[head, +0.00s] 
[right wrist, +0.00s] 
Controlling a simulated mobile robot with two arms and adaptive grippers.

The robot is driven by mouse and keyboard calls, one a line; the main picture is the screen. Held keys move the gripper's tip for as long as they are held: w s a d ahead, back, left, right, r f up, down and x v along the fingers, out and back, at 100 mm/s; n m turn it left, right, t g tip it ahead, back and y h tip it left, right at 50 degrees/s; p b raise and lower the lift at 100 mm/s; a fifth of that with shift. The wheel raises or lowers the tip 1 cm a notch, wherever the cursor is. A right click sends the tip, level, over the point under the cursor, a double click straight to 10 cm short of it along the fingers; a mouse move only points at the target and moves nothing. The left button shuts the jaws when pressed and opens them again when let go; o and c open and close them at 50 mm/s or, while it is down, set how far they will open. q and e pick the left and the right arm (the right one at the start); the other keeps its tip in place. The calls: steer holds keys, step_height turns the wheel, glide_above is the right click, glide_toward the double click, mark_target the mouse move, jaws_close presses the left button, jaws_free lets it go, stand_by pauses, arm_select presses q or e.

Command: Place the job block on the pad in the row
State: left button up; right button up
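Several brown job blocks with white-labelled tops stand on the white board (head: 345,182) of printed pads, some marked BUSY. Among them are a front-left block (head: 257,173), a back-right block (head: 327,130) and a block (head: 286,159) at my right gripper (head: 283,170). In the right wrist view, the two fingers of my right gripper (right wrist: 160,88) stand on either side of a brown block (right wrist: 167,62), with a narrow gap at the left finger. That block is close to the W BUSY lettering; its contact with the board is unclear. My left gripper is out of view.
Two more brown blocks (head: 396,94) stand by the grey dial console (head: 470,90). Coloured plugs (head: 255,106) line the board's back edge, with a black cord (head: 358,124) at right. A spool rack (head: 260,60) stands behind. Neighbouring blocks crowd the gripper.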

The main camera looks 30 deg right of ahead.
__________________________________________________
→ AIM OF THE TASK: All of the material above needs to be retyped word for word.

→ SOLVED PROBLEM:
[head, +0.00s] 
[right wrist, +0.00s] 
Controlling a simulated mobile robot with two arms and adaptive grippers.

The robot is driven by mouse and keyboard calls, one a line; the main picture is the screen. Held keys move the gripper's tip for as long as they are held: w s a d ahead, back, left, right, r f up, down and x v along the fingers, out and back, at 100 mm/s; n m turn it left, right, t g tip it ahead, back and y h tip it left, right at 50 degrees/s; p b raise and lower the lift at 100 mm/s; a fifth of that with shift. The wheel raises or lowers the tip 1 cm a notch, wherever the cursor is. A right click sends the tip, level, over the point under the cursor, a double click straight to 10 cm short of it along the fingers; a mouse move only points at the target and moves nothing. The left button shuts the jaws when pressed and opens them again when let go; o and c open and close them at 50 mm/s or, while it is down, set how far they will open. q and e pick the left and the right arm (the right one at the start); the other keeps its tip in place. The calls: steer holds keys, step_height turns the wheel, glide_above is the right click, glide_toward the double click, mark_target the mouse move, jaws_close presses the left button, jaws_free lets it go, stand_by pauses, arm_select presses q or e.

Command: Place the job block on the pad in the row
State: left button up; right button up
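Several brown job blocks with white-labelled tops stand on the white board (head: 345,182) of printed pads, some marked BUSY. Among them are a front-left block (head: 257,173), a back-right block (head: 327,130) and a block (head: 286,159) at my right gripper (head: 283,170). In the right wrist view, the two fingers of my right gripper (right wrist: 160,88) stand on either side of a brown block (right wrist: 167,62), with a narrow gap at the left finger. That block is close to the W BUSY lettering; its contact with the board is unclear. My left gripper is out of view.
Two more brown blocks (head: 396,94) stand by the grey dial console (head: 470,90). Coloured plugs (head: 255,106) line the board's back edge, with a black cord (head: 358,124) at right. A spool rack (head: 260,60) stands behind. Neighbouring blocks crowd the gripper.

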The main camera looks 30 deg right of ahead.

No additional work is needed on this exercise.